The product shipped and actually did get produced in high volume.

Fast-forward about eight years.

A coworker came into my office and asked if I could take a look at some old code.  We walked to his office where he brought up a page of code I had not seen for many years.  It was my power up serial number initialization function.  Well, more accurately, it was a descendent of my code.  After many years and several million devices, the code was still present.  The operating system had changed at least three times and several people – perhaps more than a dozen had their fingers in the surrounding code.  The details had changed and the content of the structure that was validity checked had changed.  Even the method of doing the validity check was different.  Yet there was my fake serial number and my privately managed memory.

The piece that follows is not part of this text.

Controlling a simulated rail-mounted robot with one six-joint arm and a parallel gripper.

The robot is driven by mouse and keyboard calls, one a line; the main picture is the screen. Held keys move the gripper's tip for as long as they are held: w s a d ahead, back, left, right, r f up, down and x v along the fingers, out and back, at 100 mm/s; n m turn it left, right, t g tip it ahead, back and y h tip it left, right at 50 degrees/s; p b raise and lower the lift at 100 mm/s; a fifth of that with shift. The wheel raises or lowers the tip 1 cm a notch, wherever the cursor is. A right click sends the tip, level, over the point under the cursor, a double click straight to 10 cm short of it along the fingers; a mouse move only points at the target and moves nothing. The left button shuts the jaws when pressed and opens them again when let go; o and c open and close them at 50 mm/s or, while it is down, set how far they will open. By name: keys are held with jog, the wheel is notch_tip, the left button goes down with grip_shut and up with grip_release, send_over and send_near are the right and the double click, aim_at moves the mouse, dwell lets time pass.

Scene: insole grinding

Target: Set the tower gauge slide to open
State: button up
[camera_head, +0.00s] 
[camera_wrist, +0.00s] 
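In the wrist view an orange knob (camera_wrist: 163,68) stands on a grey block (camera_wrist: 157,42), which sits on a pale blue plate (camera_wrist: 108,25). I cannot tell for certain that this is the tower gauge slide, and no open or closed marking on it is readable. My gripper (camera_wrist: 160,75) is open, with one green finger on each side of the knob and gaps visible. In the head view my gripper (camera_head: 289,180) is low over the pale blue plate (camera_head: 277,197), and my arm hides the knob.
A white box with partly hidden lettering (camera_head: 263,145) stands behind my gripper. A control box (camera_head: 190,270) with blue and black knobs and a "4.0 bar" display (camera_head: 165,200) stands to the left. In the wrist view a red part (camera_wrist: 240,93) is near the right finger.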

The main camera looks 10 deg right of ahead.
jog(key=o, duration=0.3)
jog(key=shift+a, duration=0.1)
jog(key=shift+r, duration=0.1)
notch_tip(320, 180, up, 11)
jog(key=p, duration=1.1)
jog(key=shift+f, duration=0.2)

The developer said he didn’t understand what the code accomplished or why it was needed.  He asked the person that previously worked on the code and he didn’t know either.  Some of the original project folks had left the company.  I had gone off to new products and problems.  Others had seen the code but did not know the rationale behind it.  Eventually my name came up as he continued to ask questions, so he thought he would come talk to me.

I quickly explained what the code was for and that it was no longer needed.  I also took the opportunity to congratulate him for being conscientious in wanting to get the code right and bold enough to ask about the code when so many who came before him had not.

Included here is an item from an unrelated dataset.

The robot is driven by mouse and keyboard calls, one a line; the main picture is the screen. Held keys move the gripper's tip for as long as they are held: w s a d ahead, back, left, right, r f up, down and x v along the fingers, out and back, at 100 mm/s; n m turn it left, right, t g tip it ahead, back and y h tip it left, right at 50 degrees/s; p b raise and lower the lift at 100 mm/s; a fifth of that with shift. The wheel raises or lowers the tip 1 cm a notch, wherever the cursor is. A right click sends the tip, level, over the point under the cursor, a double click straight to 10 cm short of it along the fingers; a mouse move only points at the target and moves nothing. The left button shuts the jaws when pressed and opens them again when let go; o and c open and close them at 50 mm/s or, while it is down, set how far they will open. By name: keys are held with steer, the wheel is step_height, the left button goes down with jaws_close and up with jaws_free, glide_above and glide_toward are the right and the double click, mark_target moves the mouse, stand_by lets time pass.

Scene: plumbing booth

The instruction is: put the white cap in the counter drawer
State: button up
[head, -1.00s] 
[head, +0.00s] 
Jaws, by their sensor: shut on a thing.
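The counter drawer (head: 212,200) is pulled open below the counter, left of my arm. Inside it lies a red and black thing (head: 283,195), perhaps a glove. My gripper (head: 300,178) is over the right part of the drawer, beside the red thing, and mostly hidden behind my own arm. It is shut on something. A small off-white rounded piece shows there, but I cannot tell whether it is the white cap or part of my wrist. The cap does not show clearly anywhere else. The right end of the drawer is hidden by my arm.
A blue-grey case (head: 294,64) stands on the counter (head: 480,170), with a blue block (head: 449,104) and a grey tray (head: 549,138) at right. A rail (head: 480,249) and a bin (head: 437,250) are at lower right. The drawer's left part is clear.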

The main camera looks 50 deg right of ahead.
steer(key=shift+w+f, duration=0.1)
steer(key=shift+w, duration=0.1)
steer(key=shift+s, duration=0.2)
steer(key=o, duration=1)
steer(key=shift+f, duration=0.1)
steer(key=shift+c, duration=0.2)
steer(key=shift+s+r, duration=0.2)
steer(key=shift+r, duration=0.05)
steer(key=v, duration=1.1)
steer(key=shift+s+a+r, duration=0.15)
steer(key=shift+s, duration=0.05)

This is a true story and you may or may not have enjoyed it.  The problem is such stories of tracking down the meaning of mysterious code are far too rare.  More often code proliferates and becomes progressively more convoluted as programmers are afraid to touch or delete what they don’t understand.

One very popular coding technique is to copy an existing piece of code that solves a problem similar to the one on which you are working.  Over time a large code base becomes fabricated from bits and pieces of old code.  This is outstanding in that it is something like code reuse.  It is beyond horrible in that such reuse is occasionally perverted into a bloated and unreliable mess.  It seems basic instinct for most programmers to allow poorly understood code to remain.  I have seen developers and managers too fearful, and I truly mean fearful, to remove bizarre code because it might be doing something worthwhile.

Last year I worked on a one-chip-wonder micro controller.  I inherited over 90K of buggy code that needed additional features.  Four months later I had 5K of reliable code that had all the needed features.  Not all of my projects result in a 1800% code reduction, but this basic scenario has played itself out over and over.  A great deal of my work finding and fixing bugs on legacy products has involved removing large amounts of code.

Let me leak out a well-kept secret:  If you want your code to be reliable, you have to understand what it does.

You are not a very good developer – at least not one confident in your ability – if you are afraid to touch some mysterious code for fear of breaking it.  Poke it!  Tweak it!  Test it!  Figure out what it does and determine if it does that correctly.  You or your manager may worry that this is wasted time, but my personal experience has been that mysterious and bloated code is often the cause of problems and takes forever to debug.

Well-understood code is not only shipped faster, but you can also ship it with pride.

[1] Our serial numbers were to be based on the production shift, production line, and the date and time of production.  I worked with the manufacturing group to create a serial number based on a non-existent production shift and line to guarantee my fictitious serial number would never be mistaken as genuine.